Archive for November, 2009
BTM – the pain relief for CMDB?
by Stephen Burton, 2nd November 2009.
I have yet to meet a satisfied customer with a CMDB. It’s not like I go looking everyday but somehow the subject always seems to arise and people tend to get quite touchy on the subject. It wasn’t so long ago I worked for a company who spent a fortune acquiring an application discovery and mapping solution. It promised auto-discovery in real-time and all those wonderful things yet it seemed to die a cold death months after the acquisition closed. I listened to the sales pitches around “When applications go down the first question asked is ‘What changed’?” and the famous “75% of application outages are related to change”. To me that’s like stating the bloody obvious, of course something changed, if nothing changed the application would be still running.
The problem these early discovery & mapping solutions lacked is business context. They were inherently built to track IT interactions from server to server and technology to technology. They’d scan server ports, executables and protocols to try and piece together the relationships between IT assets within a data centre. Or they’d do it by listening to the actual interactions. They’d paint pretty little diagrams like the London Tube Map and then give you all the technology, versions and patch levels these assets were running. Some solutions were priced per cpu which can be highly lucrative when vendors told customers to put an agent on every server in their data centre. Unfortunately the one thing they didn’t discover or understand was the business services that ran across these IT assets. Applications and Business Services these days don’t just relate to 4 apache web servers, 8 weblogic servers and 1 Oracle database. The pervasiveness of SOA and mashups these days means a single IT asset can serve one or more business services. Applications and IT Assets no longer have a 1 to many relationship, an application isn’t simply a collection of segmented IT assets.
I did a search on Wikipedia for CMDB and found the quote “A key success factor in implementing a CMDB is the ability to automatically discover information about the CIs (auto-discovery) and track changes as they happen.”. If a business service is a CI then that’s a pretty tough proposition to auto-discover and track change on. How do you discover business context from IT assets? For starters you can stop looking at the IT assets for answers, you’ll get your versions and patch levels of Linux but you won’t get a description of your business services that flow through them.

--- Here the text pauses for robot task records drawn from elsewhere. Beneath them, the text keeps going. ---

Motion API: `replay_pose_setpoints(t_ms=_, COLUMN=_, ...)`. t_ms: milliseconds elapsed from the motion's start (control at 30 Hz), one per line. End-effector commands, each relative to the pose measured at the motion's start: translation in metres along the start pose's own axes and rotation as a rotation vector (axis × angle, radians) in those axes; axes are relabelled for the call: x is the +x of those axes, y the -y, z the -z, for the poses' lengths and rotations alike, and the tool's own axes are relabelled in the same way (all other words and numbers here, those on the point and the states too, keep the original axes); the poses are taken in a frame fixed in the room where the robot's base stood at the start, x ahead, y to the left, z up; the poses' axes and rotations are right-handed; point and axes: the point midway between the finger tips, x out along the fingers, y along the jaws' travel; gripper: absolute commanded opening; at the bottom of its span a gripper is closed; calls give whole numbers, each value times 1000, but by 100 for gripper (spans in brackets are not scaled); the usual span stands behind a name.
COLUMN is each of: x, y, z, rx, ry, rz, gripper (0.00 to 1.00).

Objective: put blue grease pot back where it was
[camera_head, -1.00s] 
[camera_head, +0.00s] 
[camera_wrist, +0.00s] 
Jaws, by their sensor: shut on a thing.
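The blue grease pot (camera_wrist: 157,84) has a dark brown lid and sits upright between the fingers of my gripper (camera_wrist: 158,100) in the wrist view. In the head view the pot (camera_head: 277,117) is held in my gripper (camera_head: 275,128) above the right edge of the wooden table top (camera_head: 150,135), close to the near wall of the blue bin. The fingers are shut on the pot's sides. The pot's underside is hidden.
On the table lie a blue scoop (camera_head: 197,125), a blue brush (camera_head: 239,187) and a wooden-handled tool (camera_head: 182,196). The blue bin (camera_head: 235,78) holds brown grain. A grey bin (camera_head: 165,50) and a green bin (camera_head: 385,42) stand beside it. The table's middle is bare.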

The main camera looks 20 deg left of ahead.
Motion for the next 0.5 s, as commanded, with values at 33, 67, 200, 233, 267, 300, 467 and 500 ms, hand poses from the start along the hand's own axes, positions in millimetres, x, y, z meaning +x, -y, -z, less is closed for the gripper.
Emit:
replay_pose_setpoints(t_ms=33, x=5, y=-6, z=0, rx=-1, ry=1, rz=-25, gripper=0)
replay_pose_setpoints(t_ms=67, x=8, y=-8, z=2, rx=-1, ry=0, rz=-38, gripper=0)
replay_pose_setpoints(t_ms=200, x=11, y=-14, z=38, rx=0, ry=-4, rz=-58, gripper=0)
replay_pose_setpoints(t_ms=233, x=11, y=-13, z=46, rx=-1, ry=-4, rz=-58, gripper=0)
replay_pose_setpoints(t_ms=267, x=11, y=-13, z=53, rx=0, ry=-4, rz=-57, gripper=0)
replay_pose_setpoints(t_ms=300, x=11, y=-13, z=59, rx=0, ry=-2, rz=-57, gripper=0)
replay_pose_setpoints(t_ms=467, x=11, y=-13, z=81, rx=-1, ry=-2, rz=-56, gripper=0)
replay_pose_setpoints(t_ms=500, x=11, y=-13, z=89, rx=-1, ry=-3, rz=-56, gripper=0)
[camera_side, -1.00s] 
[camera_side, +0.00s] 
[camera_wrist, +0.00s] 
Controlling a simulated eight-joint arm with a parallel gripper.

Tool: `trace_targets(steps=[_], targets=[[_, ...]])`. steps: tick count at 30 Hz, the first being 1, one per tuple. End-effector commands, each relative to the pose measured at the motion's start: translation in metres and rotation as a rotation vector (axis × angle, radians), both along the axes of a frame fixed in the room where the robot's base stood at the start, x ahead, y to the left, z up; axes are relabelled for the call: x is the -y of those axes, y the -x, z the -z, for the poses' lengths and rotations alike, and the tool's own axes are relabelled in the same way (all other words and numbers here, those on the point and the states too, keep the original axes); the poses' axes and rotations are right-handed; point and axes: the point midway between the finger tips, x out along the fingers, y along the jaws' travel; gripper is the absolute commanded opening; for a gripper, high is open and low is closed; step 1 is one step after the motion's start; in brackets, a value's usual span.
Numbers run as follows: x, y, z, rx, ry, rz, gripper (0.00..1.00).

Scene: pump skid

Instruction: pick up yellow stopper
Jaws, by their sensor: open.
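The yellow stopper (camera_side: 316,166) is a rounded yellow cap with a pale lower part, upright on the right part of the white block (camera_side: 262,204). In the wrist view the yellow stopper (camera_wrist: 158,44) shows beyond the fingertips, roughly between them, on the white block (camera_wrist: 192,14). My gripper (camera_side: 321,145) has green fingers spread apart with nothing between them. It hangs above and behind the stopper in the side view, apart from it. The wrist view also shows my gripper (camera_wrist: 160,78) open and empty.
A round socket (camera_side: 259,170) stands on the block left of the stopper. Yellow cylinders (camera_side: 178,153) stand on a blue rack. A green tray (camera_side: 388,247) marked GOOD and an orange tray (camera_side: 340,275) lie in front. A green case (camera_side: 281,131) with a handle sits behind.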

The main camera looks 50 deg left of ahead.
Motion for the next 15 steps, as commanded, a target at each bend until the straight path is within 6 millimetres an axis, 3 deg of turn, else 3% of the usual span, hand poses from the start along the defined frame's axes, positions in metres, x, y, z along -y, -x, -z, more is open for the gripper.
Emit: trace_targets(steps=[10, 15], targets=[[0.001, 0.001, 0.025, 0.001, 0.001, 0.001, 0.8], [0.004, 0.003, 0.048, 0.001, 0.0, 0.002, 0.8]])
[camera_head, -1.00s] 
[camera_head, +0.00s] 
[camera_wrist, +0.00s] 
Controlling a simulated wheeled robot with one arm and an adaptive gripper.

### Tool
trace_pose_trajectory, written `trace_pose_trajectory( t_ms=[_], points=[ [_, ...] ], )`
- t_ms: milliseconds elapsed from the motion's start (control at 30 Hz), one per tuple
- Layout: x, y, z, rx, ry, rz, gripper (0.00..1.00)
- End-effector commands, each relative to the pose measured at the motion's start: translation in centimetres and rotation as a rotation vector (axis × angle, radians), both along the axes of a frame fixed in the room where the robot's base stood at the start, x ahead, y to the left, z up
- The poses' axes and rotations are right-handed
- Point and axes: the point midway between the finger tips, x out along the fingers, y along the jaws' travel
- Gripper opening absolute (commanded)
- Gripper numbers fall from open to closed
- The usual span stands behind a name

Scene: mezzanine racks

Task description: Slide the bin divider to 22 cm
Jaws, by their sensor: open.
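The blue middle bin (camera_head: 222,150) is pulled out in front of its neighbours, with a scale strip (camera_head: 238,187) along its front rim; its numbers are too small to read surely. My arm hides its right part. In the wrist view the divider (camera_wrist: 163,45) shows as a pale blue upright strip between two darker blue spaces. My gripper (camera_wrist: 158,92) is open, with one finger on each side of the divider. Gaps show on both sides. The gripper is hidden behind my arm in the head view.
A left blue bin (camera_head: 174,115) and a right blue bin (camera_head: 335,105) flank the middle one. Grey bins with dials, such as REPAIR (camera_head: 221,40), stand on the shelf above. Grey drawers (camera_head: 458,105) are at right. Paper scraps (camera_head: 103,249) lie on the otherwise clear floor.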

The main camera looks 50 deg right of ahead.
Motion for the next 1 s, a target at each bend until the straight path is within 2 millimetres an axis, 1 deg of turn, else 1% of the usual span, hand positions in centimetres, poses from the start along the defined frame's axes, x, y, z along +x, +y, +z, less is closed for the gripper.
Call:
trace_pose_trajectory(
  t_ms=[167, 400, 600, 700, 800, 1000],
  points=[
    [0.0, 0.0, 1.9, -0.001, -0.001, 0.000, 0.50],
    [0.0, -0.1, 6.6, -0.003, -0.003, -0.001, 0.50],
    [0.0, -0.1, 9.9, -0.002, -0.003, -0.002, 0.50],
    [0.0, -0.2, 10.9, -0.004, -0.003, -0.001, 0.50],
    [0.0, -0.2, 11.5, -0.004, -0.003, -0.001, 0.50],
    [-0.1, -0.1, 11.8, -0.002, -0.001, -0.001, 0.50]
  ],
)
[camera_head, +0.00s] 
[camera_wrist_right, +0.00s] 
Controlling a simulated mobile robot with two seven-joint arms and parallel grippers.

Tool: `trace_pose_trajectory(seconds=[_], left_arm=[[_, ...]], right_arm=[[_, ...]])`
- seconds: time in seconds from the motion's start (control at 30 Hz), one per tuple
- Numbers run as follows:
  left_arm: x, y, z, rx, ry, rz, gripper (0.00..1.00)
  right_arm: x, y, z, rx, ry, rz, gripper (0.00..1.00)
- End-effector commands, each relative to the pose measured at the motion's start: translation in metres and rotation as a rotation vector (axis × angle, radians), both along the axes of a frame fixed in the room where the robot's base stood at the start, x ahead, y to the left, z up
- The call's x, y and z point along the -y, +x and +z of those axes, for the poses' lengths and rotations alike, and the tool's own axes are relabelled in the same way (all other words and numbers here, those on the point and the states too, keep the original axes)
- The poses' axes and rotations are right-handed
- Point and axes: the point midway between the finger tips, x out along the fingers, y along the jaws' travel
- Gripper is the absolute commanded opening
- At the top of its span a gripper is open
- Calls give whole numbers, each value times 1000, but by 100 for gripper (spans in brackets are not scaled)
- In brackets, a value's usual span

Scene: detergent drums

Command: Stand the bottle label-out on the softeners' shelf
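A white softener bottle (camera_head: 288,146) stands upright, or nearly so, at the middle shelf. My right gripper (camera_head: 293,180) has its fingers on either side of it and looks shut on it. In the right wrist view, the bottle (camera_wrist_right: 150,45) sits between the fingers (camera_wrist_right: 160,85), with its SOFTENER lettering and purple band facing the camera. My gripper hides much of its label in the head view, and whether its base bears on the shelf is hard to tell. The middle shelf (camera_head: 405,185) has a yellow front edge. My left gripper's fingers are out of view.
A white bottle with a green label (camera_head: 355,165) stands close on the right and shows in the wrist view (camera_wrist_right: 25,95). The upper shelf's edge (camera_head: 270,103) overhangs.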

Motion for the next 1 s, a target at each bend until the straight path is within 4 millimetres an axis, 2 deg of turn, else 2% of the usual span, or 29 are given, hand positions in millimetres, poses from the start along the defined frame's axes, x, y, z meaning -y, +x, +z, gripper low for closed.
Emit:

I’ll put my head on a lance and state that Business Transaction Management (BTM) can add significant value to any CMDB project. When you start to monitor business transactions you start to acquire lots of key intelligence on how your business runs and maps to IT. You auto-discover transaction flows and the IT assets they interact with, all in real-time. It also gets better, you can store all this data historically so that you can report and compare business services and their CI’s before and after a change. You can even visualise how the business and IT asset dependencies change over time using transaction flow/topology diagrams as key evidence. When a change occurs on an IT asset you can instantly report whether this change had a positive or negative impact on your business services or transactions by reviewing related latency and SLA. I’m not claiming BTM is the answer to all CMDB pain but it solves some of the most basic and common challenges:
- Auto-discovers business services and their IT dependencies in real-time
- Stores information historically so you can track, report and quantify change when it occurs
Maybe BTM is the pain relief CMDB projects need right now.